→ **WHAT TO WORK ON**:
Every record that follows should be printed verbatim.

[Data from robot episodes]
===

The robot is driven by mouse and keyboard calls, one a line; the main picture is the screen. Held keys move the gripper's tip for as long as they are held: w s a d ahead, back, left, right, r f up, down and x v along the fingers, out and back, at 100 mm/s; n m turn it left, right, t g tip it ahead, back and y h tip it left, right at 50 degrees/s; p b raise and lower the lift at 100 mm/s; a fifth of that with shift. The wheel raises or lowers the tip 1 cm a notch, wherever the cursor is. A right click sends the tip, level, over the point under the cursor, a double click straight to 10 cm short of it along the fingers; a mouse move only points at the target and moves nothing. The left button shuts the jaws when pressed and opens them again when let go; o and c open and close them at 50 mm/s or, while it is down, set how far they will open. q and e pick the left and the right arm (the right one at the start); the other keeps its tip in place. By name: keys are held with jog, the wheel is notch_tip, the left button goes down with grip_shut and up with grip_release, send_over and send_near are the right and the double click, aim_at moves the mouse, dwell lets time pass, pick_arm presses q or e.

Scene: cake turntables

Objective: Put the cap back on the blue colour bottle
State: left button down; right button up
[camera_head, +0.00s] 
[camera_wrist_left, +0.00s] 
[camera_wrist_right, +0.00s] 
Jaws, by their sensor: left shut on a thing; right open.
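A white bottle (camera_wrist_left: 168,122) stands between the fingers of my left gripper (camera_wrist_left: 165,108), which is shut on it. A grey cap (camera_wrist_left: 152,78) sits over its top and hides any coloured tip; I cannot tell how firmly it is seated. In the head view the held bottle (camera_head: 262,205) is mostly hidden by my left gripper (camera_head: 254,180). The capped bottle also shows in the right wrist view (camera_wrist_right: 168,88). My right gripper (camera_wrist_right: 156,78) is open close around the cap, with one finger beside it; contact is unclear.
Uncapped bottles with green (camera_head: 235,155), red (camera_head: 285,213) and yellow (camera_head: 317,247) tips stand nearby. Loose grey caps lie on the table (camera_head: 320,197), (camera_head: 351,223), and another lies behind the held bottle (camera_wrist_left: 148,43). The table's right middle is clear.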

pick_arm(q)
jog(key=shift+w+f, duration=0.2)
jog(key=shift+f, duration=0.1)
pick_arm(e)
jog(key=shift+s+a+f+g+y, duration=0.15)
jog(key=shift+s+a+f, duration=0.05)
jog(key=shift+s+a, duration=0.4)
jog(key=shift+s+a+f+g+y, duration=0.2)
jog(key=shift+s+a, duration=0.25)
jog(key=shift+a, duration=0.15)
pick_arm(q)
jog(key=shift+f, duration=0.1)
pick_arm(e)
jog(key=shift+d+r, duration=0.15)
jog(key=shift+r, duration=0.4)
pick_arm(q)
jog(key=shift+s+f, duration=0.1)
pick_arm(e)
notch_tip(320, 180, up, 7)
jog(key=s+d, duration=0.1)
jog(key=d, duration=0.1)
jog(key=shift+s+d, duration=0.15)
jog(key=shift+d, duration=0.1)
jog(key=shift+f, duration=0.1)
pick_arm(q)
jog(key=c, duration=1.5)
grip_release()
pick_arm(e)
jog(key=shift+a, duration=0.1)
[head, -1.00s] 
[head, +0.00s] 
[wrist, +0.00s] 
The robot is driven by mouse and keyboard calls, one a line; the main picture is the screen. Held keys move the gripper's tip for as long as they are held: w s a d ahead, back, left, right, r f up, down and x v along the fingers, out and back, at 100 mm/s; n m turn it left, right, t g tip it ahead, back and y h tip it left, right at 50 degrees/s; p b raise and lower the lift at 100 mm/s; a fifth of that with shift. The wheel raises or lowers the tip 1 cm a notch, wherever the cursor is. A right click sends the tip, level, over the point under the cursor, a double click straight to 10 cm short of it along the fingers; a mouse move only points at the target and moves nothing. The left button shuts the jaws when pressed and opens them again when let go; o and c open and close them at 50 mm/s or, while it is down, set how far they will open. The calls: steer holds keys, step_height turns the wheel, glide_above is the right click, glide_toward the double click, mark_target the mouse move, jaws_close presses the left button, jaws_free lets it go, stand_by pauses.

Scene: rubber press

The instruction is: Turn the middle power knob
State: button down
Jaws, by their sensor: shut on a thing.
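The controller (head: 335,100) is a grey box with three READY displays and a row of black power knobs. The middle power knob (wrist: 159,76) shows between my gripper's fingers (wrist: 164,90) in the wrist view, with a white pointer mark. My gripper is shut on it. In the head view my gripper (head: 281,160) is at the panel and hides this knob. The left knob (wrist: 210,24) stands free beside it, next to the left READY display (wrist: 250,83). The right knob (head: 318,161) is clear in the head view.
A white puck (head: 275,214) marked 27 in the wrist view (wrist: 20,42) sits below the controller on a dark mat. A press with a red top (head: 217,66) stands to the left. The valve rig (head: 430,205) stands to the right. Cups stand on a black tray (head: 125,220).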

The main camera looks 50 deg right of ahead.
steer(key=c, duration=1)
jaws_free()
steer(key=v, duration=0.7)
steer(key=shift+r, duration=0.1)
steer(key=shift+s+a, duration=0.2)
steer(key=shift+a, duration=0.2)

===

→ **THE RESULT**:
The robot is driven by mouse and keyboard calls, one a line; the main picture is the screen. Held keys move the gripper's tip for as long as they are held: w s a d ahead, back, left, right, r f up, down and x v along the fingers, out and back, at 100 mm/s; n m turn it left, right, t g tip it ahead, back and y h tip it left, right at 50 degrees/s; p b raise and lower the lift at 100 mm/s; a fifth of that with shift. The wheel raises or lowers the tip 1 cm a notch, wherever the cursor is. A right click sends the tip, level, over the point under the cursor, a double click straight to 10 cm short of it along the fingers; a mouse move only points at the target and moves nothing. The left button shuts the jaws when pressed and opens them again when let go; o and c open and close them at 50 mm/s or, while it is down, set how far they will open. q and e pick the left and the right arm (the right one at the start); the other keeps its tip in place. By name: keys are held with jog, the wheel is notch_tip, the left button goes down with grip_shut and up with grip_release, send_over and send_near are the right and the double click, aim_at moves the mouse, dwell lets time pass, pick_arm presses q or e.

Scene: cake turntables

Objective: Put the cap back on the blue colour bottle
State: left button down; right button up
[camera_head, +0.00s] 
[camera_wrist_left, +0.00s] 
[camera_wrist_right, +0.00s] 
Jaws, by their sensor: left shut on a thing; right open.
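A white bottle (camera_wrist_left: 168,122) stands between the fingers of my left gripper (camera_wrist_left: 165,108), which is shut on it. A grey cap (camera_wrist_left: 152,78) sits over its top and hides any coloured tip; I cannot tell how firmly it is seated. In the head view the held bottle (camera_head: 262,205) is mostly hidden by my left gripper (camera_head: 254,180). The capped bottle also shows in the right wrist view (camera_wrist_right: 168,88). My right gripper (camera_wrist_right: 156,78) is open close around the cap, with one finger beside it; contact is unclear.
Uncapped bottles with green (camera_head: 235,155), red (camera_head: 285,213) and yellow (camera_head: 317,247) tips stand nearby. Loose grey caps lie on the table (camera_head: 320,197), (camera_head: 351,223), and another lies behind the held bottle (camera_wrist_left: 148,43). The table's right middle is clear.

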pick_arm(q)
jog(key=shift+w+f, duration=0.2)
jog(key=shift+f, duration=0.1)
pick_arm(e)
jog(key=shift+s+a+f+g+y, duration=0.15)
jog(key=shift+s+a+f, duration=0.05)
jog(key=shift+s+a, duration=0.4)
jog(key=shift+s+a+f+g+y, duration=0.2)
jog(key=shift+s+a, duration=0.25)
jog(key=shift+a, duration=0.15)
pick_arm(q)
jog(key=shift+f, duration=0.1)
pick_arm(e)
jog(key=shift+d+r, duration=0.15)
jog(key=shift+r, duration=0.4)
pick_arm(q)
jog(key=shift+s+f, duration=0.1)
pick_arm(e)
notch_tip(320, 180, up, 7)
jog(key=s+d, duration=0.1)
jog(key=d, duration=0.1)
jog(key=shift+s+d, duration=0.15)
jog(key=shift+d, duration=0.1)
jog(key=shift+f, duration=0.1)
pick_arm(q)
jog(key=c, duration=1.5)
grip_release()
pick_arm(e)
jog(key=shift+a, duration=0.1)
[head, -1.00s] 
[head, +0.00s] 
[wrist, +0.00s] 
The robot is driven by mouse and keyboard calls, one a line; the main picture is the screen. Held keys move the gripper's tip for as long as they are held: w s a d ahead, back, left, right, r f up, down and x v along the fingers, out and back, at 100 mm/s; n m turn it left, right, t g tip it ahead, back and y h tip it left, right at 50 degrees/s; p b raise and lower the lift at 100 mm/s; a fifth of that with shift. The wheel raises or lowers the tip 1 cm a notch, wherever the cursor is. A right click sends the tip, level, over the point under the cursor, a double click straight to 10 cm short of it along the fingers; a mouse move only points at the target and moves nothing. The left button shuts the jaws when pressed and opens them again when let go; o and c open and close them at 50 mm/s or, while it is down, set how far they will open. The calls: steer holds keys, step_height turns the wheel, glide_above is the right click, glide_toward the double click, mark_target the mouse move, jaws_close presses the left button, jaws_free lets it go, stand_by pauses.

Scene: rubber press

The instruction is: Turn the middle power knob
State: button down
Jaws, by their sensor: shut on a thing.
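The controller (head: 335,100) is a grey box with three READY displays and a row of black power knobs. The middle power knob (wrist: 159,76) shows between my gripper's fingers (wrist: 164,90) in the wrist view, with a white pointer mark. My gripper is shut on it. In the head view my gripper (head: 281,160) is at the panel and hides this knob. The left knob (wrist: 210,24) stands free beside it, next to the left READY display (wrist: 250,83). The right knob (head: 318,161) is clear in the head view.
A white puck (head: 275,214) marked 27 in the wrist view (wrist: 20,42) sits below the controller on a dark mat. A press with a red top (head: 217,66) stands to the left. The valve rig (head: 430,205) stands to the right. Cups stand on a black tray (head: 125,220).

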The main camera looks 50 deg right of ahead.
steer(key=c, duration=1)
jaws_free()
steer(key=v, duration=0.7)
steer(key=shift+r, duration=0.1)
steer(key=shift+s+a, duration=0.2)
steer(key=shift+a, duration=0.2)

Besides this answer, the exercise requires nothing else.